— START OF Information provided —
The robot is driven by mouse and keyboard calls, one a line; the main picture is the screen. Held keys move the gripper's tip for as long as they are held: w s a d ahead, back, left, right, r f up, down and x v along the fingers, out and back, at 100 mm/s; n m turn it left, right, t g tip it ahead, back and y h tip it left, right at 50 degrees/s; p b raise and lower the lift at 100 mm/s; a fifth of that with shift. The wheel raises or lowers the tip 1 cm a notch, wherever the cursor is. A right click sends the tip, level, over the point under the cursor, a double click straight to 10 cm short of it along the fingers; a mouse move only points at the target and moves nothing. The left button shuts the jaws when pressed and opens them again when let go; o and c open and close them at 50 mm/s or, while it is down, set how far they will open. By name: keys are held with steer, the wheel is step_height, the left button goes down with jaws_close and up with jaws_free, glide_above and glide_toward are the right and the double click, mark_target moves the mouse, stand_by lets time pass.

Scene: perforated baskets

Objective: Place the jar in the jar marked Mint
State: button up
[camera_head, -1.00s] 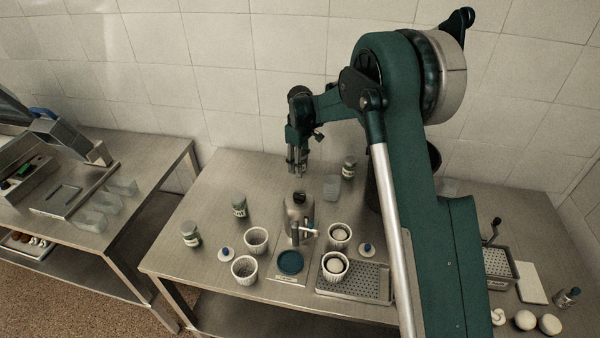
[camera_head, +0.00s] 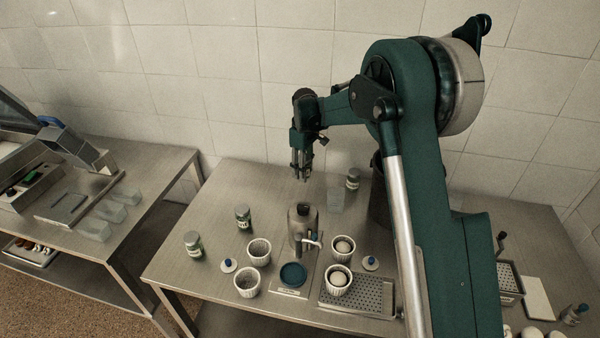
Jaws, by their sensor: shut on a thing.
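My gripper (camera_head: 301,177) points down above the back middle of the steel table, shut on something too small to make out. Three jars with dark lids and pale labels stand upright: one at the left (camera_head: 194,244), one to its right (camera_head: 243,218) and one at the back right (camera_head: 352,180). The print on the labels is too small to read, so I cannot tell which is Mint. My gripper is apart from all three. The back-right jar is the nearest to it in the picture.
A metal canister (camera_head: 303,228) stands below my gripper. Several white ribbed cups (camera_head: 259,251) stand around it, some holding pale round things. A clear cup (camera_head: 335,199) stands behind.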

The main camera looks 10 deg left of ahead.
— END OF Information provided —
- Your objective
Your answer should be exactly the lines of the data above, from the first through the line containing "Objective: Place the".

- Written response
The robot is driven by mouse and keyboard calls, one a line; the main picture is the screen. Held keys move the gripper's tip for as long as they are held: w s a d ahead, back, left, right, r f up, down and x v along the fingers, out and back, at 100 mm/s; n m turn it left, right, t g tip it ahead, back and y h tip it left, right at 50 degrees/s; p b raise and lower the lift at 100 mm/s; a fifth of that with shift. The wheel raises or lowers the tip 1 cm a notch, wherever the cursor is. A right click sends the tip, level, over the point under the cursor, a double click straight to 10 cm short of it along the fingers; a mouse move only points at the target and moves nothing. The left button shuts the jaws when pressed and opens them again when let go; o and c open and close them at 50 mm/s or, while it is down, set how far they will open. By name: keys are held with steer, the wheel is step_height, the left button goes down with jaws_close and up with jaws_free, glide_above and glide_toward are the right and the double click, mark_target moves the mouse, stand_by lets time pass.

Scene: perforated baskets

Objective: Place the jar in the jar marked Mint

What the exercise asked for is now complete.